Calls Not To Purchase GM Mexico-Made Cars Given By Canadian Union




Calls Not To Purchase GM Mexico-Made Cars Given By Canadian Union
The Canadian union representing employees at the Oshawa, Ontario plant of general Motors has urged both Canadian and U.S. consumers not to purchase cars of GM manufactured in Mexico. This is the latest step taken by the union in Canada to force the GM authorities to come to the negotiating table with the employees.
 
The Oshawa production unit of GM has been announced to be closed down by the company by the end of the current year but the employees union Unifor has demanded that the company should continue to manufacture vehicles till September 2020 – the time when the current contract would expire.
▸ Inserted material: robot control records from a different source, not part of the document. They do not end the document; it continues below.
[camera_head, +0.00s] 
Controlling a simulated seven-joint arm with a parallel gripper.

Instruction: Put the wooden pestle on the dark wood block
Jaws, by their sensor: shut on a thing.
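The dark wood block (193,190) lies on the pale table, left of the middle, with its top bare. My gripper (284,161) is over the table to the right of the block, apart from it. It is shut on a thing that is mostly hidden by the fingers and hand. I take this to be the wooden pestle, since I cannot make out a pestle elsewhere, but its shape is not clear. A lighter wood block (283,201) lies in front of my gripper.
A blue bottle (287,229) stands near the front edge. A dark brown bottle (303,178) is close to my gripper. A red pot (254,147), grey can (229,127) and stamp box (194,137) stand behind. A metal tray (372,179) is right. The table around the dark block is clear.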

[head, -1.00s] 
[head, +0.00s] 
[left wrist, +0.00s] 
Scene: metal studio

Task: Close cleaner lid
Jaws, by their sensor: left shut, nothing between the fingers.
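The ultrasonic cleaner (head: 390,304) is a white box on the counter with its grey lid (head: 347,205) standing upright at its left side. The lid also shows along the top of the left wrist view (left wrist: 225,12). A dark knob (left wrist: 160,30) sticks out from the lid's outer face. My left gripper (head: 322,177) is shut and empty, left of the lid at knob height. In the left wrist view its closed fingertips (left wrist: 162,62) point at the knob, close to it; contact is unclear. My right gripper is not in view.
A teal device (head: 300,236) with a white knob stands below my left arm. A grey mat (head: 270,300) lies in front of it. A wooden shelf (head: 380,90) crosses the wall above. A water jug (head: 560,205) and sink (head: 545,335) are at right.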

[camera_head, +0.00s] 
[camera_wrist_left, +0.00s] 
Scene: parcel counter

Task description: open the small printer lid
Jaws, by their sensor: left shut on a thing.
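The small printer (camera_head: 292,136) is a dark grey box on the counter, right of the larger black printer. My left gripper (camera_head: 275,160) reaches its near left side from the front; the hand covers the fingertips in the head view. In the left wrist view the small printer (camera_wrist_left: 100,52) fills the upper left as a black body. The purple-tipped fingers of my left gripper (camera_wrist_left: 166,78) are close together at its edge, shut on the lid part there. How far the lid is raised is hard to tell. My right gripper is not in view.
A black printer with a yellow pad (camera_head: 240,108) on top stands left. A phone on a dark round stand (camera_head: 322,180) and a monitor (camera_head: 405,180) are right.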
The employees union hopes that by that time, there can be enough time to think out a solution for continuance of the plant in Oshawa.  
 
According to GM, the closure of the plant in Oshawa would result in job losses of 2,973 employees in the assembly-line and is a part of a larger strategy for restructuring undertaken by the company to bring down production costs in the face of necessity of increasing investments in electric and self driving vehicles.
 
Unifor President Jerry Dias said in an interview that amounting to approximately $20 billion in sales, GM exports anything between 600,000 and 650,000 vehicles which are manufactured every year in Mexico and are exported into Canada and the United States.
 
GM Canada said that it sells a total of about 37,000 vehicles annually in Canada which has a total of 47 models and only 3 of the models sold it sells in Canada are imported from outside of it.
 
Dias however did not give a call for a total boycott of all GM cars in Canada because the union he represents also has as members GM employees of the Ontario plans who assemble the Chevrolet Equinox and work at a propulsion plant.
 
"Buyers will need to know which particular models to avoid. Only a few versions of the GMC Sierra, Chevrolet Silverado, and Chevrolet Cruze are sourced from Mexico," said AutoForecast Solutions vice president Sam Fiorani. "The majority of them come from plants in the U.S. or Canada."
 
Dias said that the union would consider s strike of the call for the boycott is not able to bring the GM to the negotiating table. He also added that there is no plan currently for job action.
 
"The only way to get General Motors' attention is if we fight back," Dias said at a press conference. He added the consumers can easily identify vehicles that are made in Mexico because all such vehicles in Canada that have a vehicle identification number, or VIN which starts with a 3 is one that has been made in Mexico.
 
GM Canada said that for the more than Ontario-based auto parts companies that support production in Mexico would have to face “collateral damage” by the move to boycott.